Start Available data

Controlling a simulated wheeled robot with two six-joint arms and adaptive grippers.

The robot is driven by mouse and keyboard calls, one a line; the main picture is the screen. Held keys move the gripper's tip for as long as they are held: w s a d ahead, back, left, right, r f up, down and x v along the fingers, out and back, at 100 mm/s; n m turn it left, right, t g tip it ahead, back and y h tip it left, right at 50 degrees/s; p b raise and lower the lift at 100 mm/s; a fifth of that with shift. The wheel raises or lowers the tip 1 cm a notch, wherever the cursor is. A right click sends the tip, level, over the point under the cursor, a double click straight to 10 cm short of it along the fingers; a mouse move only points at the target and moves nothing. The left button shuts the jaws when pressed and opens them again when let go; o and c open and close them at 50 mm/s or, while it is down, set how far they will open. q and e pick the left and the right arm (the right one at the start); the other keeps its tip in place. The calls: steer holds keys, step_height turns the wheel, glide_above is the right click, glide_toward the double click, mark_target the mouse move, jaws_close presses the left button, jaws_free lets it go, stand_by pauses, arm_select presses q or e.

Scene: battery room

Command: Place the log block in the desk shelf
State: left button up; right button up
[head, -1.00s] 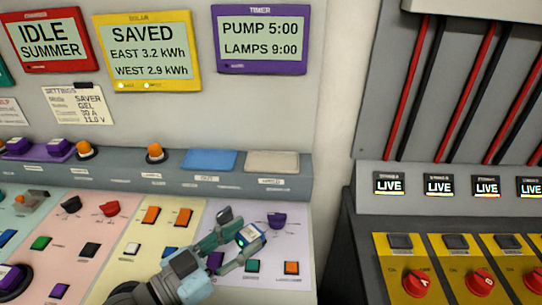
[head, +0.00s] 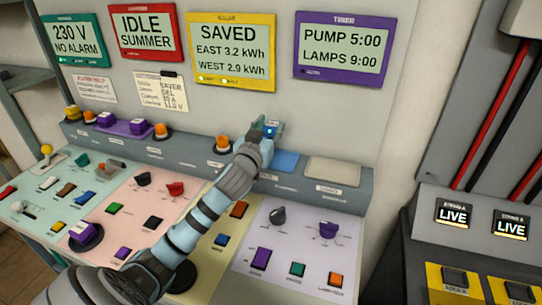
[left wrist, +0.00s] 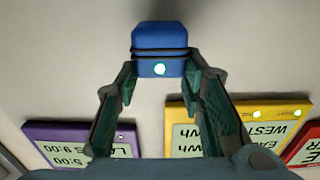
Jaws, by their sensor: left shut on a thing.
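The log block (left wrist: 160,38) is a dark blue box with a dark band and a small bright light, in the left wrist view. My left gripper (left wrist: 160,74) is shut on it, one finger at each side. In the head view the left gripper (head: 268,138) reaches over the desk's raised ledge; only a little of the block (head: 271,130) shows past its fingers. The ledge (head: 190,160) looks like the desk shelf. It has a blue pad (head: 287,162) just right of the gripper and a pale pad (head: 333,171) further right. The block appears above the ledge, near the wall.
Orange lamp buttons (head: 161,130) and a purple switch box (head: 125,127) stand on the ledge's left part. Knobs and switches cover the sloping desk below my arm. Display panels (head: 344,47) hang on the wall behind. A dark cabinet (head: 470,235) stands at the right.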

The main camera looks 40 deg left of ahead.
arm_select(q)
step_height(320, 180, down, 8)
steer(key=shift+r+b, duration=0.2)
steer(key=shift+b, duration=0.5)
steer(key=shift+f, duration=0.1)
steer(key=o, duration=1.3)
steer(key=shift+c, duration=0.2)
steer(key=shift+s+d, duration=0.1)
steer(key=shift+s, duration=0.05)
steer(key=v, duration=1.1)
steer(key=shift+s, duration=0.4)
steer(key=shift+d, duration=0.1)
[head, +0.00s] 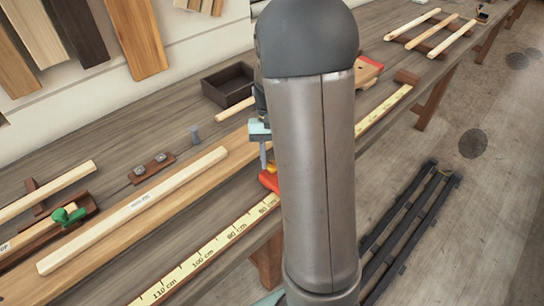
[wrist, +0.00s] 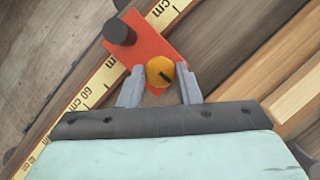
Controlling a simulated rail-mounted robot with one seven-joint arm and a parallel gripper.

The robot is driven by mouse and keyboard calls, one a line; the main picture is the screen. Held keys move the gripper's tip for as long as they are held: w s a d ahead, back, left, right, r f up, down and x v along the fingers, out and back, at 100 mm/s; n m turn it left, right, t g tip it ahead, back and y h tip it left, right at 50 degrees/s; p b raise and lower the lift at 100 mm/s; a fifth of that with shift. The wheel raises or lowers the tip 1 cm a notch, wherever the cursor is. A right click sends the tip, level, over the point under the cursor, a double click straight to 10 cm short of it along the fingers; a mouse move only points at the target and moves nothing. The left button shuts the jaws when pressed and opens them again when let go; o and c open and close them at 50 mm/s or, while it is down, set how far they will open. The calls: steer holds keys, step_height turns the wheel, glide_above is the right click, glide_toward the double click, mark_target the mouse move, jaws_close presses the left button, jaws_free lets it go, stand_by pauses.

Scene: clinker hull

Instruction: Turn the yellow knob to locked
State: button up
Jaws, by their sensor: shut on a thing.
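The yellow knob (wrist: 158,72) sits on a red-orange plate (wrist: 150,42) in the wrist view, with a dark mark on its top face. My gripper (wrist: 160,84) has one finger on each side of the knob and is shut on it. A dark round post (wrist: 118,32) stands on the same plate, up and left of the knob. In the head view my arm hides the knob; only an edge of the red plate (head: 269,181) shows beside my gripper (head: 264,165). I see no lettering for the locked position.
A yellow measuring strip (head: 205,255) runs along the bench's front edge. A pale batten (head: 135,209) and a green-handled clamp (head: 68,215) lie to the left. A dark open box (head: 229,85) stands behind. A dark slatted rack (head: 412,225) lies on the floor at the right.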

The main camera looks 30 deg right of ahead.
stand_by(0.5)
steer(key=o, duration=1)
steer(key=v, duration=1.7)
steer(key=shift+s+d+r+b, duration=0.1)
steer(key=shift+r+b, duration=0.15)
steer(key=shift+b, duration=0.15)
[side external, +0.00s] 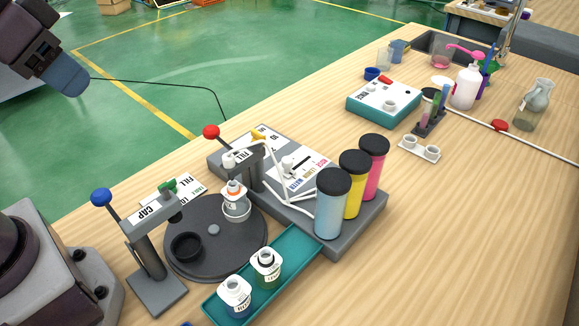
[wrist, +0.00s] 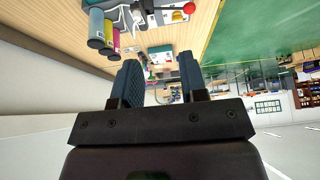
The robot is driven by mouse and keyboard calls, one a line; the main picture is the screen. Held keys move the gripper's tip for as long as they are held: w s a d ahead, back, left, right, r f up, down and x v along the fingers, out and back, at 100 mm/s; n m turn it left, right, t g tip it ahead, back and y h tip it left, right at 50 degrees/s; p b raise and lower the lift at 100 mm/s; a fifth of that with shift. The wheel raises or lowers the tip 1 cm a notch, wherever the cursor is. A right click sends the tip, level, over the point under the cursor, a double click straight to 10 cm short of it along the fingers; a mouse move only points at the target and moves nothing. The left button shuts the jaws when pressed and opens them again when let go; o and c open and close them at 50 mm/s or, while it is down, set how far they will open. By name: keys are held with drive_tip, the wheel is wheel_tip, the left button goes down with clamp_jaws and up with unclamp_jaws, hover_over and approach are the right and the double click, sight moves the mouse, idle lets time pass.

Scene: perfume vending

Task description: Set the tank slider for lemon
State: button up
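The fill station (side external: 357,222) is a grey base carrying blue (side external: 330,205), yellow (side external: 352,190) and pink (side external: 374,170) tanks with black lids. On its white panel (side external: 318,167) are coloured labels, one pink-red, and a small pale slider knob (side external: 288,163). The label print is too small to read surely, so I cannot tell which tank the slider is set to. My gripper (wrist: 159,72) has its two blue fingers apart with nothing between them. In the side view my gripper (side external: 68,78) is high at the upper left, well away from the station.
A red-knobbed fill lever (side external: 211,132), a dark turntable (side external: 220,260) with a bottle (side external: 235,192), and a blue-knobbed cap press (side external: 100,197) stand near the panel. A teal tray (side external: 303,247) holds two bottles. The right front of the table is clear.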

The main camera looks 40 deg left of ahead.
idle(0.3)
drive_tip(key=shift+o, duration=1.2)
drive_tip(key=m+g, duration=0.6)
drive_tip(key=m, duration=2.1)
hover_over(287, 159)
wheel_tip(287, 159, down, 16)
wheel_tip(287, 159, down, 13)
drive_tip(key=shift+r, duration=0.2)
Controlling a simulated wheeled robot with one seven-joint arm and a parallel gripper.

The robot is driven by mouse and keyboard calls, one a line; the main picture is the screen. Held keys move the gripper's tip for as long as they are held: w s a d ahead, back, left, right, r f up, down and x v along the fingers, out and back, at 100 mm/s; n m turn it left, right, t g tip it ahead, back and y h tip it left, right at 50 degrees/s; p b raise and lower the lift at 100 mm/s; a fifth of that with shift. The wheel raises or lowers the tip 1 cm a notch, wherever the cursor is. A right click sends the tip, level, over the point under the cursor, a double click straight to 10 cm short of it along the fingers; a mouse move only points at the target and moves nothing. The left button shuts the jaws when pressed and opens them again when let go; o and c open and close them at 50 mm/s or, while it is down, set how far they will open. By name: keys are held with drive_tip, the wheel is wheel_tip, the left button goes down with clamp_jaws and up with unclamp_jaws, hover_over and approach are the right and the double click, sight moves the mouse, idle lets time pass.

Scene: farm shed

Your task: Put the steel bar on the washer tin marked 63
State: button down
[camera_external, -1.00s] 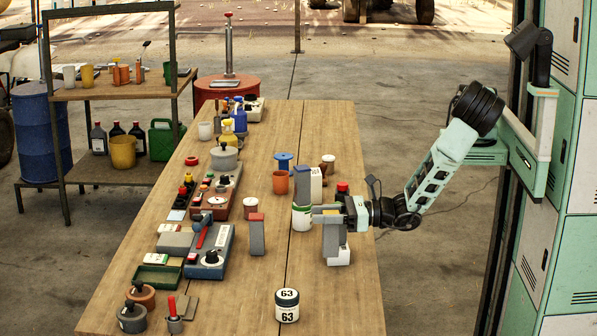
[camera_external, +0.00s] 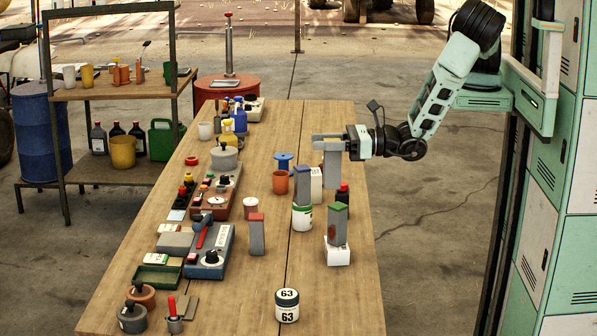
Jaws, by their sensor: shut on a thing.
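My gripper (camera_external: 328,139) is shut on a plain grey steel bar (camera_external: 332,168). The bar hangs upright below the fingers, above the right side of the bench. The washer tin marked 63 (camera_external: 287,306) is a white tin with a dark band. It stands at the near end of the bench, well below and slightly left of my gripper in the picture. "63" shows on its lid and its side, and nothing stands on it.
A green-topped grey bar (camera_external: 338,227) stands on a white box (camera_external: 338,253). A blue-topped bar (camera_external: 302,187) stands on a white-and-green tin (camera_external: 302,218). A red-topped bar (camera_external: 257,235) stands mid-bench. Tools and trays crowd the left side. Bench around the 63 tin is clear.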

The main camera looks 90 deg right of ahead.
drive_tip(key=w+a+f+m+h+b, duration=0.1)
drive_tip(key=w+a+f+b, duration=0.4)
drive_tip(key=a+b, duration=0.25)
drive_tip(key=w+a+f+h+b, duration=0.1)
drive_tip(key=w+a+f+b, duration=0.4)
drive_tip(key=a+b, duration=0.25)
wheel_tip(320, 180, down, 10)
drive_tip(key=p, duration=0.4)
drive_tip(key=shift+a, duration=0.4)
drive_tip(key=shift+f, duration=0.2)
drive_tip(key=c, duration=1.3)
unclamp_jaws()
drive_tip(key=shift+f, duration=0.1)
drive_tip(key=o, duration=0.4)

End Available data

## Directions for this task
Copy out every line of the material above that mentions the word "wheeled".

## Task answer
Controlling a simulated wheeled robot with two six-joint arms and adaptive grippers.
Controlling a simulated wheeled robot with one seven-joint arm and a parallel gripper.

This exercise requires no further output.